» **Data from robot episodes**
----
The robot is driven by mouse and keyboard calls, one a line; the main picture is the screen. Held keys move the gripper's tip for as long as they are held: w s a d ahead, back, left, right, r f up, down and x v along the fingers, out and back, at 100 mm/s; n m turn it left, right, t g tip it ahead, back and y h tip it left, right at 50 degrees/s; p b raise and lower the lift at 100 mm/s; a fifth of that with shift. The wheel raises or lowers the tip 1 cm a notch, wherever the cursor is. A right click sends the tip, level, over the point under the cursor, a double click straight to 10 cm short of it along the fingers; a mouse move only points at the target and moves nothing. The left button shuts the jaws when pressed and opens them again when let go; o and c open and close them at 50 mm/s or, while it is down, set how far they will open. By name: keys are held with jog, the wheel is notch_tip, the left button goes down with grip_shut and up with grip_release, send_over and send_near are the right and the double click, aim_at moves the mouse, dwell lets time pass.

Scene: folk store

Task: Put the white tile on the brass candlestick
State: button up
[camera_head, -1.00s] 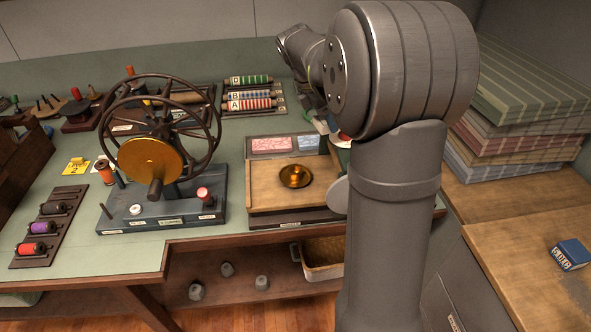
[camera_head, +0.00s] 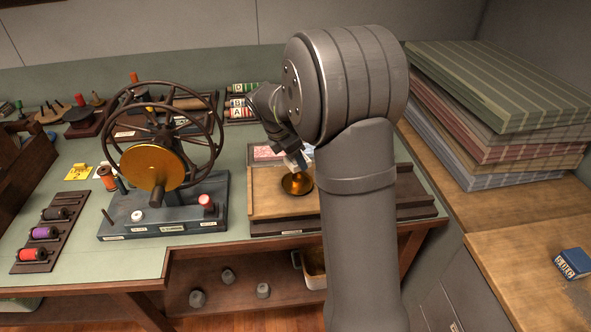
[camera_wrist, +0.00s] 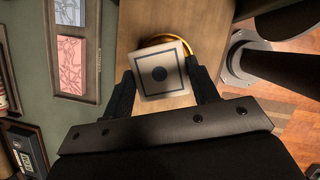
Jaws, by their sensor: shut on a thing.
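My gripper (camera_wrist: 162,80) is shut on the white tile (camera_wrist: 148,85), which has a dark dot inside a dark square outline. In the wrist view the tile lies between the two black fingers and covers most of the brass candlestick (camera_wrist: 181,42), whose round rim shows past the tile's edge. In the head view the brass candlestick (camera_head: 297,186) stands on a wooden board (camera_head: 268,205). My gripper (camera_head: 297,166) is just above or at the candlestick there. I cannot tell whether the tile touches it.
A pink patterned tile (camera_wrist: 71,64) and a blue one (camera_wrist: 68,12) lie in a tray beside the board. A spoked wheel with a brass disc (camera_head: 152,165) stands to the left. Folded striped cloth (camera_head: 500,90) is stacked at right.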

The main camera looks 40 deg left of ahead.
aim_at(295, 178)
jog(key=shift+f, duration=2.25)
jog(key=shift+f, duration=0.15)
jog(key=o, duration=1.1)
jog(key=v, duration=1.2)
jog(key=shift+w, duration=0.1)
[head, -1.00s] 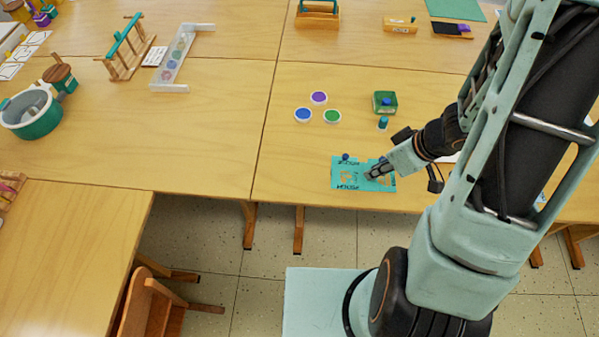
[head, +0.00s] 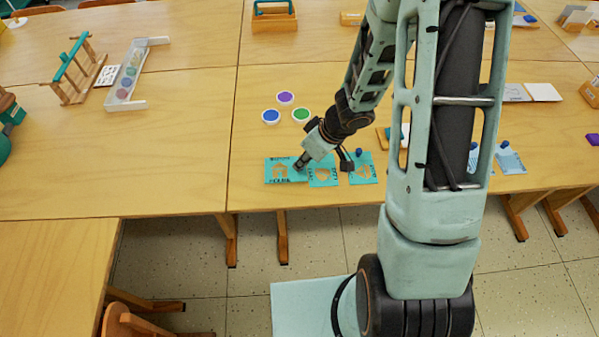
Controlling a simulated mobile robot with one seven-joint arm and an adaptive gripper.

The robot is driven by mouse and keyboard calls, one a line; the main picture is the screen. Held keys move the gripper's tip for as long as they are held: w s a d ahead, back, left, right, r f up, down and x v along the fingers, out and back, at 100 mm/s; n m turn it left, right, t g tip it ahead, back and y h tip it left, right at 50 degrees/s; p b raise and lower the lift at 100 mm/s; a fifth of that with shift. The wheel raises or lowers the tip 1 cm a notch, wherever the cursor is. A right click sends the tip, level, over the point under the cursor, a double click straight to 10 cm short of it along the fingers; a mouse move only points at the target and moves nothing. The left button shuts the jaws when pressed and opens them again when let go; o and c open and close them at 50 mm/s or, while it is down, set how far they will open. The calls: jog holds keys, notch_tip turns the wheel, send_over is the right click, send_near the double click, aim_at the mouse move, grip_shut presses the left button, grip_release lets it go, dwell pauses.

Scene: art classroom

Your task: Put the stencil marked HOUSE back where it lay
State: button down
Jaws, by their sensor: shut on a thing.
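My gripper (head: 301,164) is shut on the right part of a teal stencil (head: 281,171) near the table's front edge. This stencil has a house-like cutout and dark lettering too small to read for certain. I cannot tell whether it touches the table. A second teal stencil (head: 323,176) lies just to its right, with a pale cutout. A third teal stencil (head: 364,173) lies further right, with a blue knob (head: 359,152) at its back edge. My gripper and wrist hide part of the held stencil and the area behind the second one.
Blue (head: 271,116), purple (head: 285,97) and green (head: 301,114) paint pots stand behind the stencils. Light blue pieces (head: 510,160) lie to the right, past my arm. The table (head: 180,175) left of the stencils is clear.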

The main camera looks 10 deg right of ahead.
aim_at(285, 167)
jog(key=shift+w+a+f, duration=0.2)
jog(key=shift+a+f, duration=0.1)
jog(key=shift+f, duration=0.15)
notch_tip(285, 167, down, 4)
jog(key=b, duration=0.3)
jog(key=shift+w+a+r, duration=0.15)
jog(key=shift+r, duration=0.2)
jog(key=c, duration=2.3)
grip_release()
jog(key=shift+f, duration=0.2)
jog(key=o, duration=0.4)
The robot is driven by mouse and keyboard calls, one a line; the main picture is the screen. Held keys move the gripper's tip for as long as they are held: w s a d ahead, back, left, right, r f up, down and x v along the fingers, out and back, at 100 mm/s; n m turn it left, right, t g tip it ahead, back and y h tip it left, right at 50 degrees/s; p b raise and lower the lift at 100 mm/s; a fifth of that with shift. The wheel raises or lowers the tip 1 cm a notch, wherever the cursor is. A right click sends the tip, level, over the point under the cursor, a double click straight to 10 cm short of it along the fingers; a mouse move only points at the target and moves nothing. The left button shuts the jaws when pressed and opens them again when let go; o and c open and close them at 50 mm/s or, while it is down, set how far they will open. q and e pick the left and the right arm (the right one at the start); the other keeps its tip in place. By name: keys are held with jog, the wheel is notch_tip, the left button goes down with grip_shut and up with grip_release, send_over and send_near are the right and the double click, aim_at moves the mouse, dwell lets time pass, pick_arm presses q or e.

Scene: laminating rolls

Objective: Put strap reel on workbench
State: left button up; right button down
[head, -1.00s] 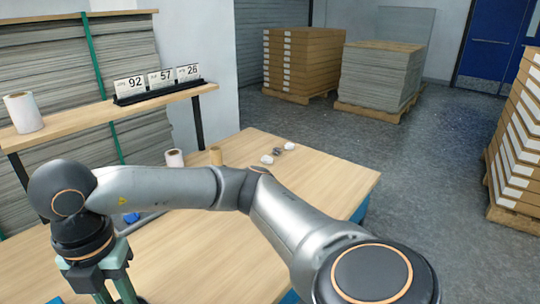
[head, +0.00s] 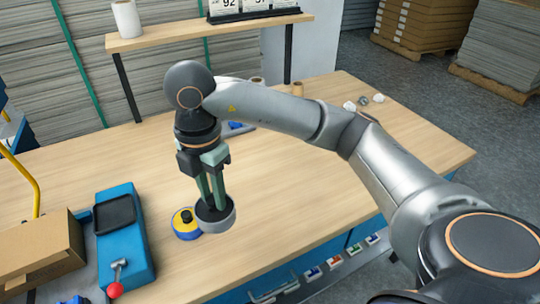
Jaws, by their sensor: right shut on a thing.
----
» **Exercise instructions**
Starting at the line with "The main camera looks 40 deg left of ahead." and ending at the line with "Controlling a simulated", copy each line exactly, both ends included. Do not copy the pictures.

» **Task output**
The main camera looks 40 deg left of ahead.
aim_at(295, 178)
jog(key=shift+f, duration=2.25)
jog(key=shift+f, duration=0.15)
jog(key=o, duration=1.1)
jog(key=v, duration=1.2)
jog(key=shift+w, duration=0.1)
[head, -1.00s] 
[head, +0.00s] 
Controlling a simulated mobile robot with one seven-joint arm and an adaptive gripper.

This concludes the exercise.